### DIRECTION
Leave out every picture, and output exactly the lines from the line containing "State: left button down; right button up" through the last line of the data.

### SUPPLIED MATERIAL
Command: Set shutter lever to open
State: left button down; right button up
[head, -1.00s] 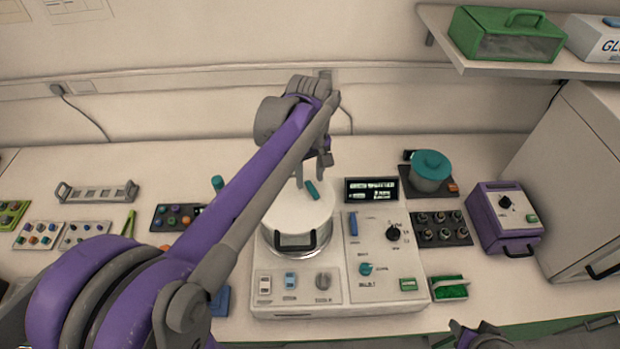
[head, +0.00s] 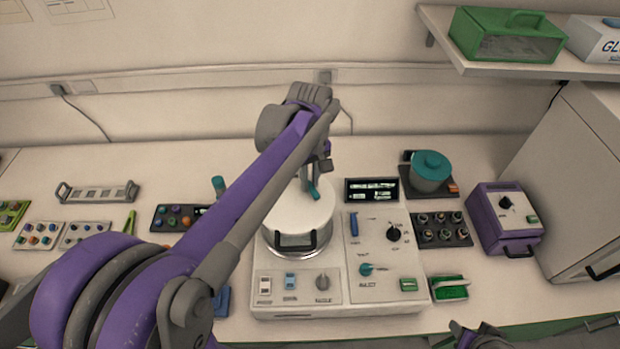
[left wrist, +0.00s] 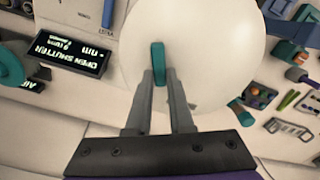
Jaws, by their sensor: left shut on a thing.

### THE RESULT
State: left button down; right button up
[head, -1.00s] 
[head, +0.00s] 
[left wrist, +0.00s] 
Jaws, by their sensor: left shut on a thing.

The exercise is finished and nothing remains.